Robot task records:
-----

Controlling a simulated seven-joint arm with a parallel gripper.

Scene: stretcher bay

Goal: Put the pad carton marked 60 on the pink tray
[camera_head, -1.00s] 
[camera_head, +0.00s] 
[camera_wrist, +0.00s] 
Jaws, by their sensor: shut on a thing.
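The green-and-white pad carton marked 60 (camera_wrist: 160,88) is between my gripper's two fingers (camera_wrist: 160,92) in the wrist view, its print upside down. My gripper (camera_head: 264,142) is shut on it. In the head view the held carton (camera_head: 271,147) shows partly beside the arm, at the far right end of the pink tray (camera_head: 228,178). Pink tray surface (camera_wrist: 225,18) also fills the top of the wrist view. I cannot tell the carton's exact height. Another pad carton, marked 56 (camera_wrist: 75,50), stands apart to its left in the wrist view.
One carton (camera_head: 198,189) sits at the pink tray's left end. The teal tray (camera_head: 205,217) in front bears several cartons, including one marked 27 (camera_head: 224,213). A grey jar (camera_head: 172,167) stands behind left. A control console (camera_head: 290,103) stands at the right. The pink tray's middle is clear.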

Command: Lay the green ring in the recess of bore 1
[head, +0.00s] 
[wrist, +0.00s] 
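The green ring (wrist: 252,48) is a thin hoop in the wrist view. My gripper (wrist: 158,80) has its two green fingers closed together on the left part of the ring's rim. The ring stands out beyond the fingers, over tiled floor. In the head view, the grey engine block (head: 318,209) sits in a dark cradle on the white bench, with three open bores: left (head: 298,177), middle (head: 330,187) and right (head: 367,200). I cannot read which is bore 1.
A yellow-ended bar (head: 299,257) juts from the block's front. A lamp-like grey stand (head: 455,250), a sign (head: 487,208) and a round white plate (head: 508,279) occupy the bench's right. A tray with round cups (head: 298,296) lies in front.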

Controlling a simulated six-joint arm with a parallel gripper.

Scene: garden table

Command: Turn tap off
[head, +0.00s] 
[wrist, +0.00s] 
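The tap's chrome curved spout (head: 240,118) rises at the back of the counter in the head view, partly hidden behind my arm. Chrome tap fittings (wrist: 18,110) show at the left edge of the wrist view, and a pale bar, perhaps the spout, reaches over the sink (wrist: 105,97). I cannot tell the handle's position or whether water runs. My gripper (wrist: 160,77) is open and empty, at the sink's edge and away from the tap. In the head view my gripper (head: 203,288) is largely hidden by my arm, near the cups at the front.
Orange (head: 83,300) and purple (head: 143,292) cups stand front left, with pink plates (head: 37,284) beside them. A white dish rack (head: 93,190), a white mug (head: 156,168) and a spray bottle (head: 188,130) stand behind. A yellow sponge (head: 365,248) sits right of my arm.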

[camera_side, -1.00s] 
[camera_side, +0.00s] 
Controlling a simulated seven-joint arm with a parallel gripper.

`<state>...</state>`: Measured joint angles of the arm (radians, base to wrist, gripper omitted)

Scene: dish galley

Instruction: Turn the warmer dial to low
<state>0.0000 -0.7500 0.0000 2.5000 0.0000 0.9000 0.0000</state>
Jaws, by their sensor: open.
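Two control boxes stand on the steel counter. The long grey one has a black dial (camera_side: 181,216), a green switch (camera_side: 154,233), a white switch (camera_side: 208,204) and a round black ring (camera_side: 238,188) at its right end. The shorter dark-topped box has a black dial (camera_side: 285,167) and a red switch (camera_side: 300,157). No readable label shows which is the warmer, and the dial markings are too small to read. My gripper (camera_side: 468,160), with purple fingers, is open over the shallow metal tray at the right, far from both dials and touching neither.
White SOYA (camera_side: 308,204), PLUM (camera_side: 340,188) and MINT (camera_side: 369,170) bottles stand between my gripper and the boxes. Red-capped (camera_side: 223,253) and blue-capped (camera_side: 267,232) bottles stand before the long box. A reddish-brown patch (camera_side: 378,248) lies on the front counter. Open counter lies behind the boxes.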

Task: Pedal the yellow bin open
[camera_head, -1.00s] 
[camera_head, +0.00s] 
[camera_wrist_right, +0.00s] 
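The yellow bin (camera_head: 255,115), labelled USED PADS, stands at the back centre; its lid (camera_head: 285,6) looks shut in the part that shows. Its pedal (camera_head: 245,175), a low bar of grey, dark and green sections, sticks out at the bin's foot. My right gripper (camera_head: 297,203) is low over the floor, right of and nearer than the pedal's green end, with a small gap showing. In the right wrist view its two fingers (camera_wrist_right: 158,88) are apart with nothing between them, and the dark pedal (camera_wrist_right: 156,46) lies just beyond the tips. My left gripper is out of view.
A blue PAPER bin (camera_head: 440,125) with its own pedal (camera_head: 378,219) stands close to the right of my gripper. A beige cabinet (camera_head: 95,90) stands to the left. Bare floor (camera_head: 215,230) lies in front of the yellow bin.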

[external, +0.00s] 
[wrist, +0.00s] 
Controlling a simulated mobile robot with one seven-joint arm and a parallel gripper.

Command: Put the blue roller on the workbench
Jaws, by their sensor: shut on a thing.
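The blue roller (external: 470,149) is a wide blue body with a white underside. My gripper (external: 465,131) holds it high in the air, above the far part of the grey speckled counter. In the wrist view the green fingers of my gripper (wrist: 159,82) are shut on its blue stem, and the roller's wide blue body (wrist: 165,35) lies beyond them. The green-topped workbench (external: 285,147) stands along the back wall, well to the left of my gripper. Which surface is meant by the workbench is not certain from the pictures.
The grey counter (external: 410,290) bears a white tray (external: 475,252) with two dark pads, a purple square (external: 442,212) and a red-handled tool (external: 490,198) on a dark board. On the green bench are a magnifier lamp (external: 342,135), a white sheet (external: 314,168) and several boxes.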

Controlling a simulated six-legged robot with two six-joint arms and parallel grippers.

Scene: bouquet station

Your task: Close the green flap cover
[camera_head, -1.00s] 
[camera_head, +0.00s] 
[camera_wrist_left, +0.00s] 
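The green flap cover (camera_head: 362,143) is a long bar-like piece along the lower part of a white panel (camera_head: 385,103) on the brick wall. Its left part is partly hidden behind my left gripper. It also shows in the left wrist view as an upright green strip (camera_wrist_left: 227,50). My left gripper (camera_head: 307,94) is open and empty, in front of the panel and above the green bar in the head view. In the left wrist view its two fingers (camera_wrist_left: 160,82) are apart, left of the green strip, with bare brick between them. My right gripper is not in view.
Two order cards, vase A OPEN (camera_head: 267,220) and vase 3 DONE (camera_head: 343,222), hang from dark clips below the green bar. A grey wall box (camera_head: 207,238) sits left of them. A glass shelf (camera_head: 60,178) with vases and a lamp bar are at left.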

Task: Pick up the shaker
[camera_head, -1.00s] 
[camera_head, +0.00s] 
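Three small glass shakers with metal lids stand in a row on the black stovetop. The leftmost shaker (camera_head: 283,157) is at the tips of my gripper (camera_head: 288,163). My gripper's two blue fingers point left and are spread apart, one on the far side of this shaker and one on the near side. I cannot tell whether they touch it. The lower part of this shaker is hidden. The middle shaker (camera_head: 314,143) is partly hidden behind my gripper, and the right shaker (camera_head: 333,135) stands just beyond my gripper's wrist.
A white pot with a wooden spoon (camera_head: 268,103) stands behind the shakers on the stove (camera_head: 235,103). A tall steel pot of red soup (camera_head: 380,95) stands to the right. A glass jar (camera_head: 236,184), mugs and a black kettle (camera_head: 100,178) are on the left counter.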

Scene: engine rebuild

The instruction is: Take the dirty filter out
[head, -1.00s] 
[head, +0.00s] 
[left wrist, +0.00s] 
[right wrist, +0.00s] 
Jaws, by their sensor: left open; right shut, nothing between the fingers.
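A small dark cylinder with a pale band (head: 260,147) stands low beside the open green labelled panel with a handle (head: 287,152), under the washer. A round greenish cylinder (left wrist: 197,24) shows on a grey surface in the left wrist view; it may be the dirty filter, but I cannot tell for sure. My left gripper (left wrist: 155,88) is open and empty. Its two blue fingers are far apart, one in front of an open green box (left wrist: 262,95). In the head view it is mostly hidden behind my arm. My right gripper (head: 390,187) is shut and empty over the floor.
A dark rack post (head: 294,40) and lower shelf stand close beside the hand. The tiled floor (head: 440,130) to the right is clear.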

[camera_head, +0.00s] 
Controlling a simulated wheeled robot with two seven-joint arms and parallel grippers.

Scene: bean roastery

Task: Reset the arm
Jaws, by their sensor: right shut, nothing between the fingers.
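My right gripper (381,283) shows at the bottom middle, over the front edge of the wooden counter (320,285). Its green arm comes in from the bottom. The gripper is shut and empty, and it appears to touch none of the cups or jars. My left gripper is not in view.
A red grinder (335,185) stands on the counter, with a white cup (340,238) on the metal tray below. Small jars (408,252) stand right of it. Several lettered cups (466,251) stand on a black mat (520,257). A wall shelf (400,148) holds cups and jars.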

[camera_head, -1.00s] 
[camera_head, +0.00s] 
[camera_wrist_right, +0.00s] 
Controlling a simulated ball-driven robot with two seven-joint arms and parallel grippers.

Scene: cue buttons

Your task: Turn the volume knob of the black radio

-----

REQUIREMENT
Copy out each line of the records that holds the string "grippers".

FINISHED ANSWER
Controlling a simulated six-legged robot with two six-joint arms and parallel grippers.
Controlling a simulated wheeled robot with two seven-joint arms and parallel grippers.
Controlling a simulated ball-driven robot with two seven-joint arms and parallel grippers.

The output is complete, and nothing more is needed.